## begin INFORMATION SHOWN

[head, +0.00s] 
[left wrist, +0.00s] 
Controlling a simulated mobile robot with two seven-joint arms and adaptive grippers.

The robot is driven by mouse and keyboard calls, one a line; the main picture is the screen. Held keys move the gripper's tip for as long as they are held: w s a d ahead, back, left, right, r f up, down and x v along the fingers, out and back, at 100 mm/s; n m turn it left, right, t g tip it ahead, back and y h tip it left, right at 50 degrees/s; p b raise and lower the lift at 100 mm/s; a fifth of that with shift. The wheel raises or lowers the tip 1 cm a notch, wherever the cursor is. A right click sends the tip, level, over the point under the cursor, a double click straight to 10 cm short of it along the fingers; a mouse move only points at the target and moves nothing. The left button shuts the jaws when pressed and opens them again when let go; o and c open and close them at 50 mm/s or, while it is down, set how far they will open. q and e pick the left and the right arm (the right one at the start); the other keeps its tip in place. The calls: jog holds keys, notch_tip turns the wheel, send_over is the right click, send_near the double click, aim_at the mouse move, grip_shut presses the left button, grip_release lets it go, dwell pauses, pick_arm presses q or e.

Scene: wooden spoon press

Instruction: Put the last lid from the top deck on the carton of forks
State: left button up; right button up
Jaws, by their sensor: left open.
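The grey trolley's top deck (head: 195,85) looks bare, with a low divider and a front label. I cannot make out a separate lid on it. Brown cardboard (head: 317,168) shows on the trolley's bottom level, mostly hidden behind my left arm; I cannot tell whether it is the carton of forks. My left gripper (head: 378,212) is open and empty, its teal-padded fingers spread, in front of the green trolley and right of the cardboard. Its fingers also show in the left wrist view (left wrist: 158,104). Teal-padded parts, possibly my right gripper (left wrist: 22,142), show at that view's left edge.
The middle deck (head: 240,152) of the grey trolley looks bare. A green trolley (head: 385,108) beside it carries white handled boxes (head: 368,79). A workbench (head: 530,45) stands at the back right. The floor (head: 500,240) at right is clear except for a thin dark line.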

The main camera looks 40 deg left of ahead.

## end INFORMATION SHOWN

> OBJECTIVE
Starting with the first line of the data above, copy each line exactly until you reach the line with "Controlling a simulated"; include that line as well.

> COMPLETED EXERCISE
[head, +0.00s] 
[left wrist, +0.00s] 
Controlling a simulated mobile robot with two seven-joint arms and adaptive grippers.

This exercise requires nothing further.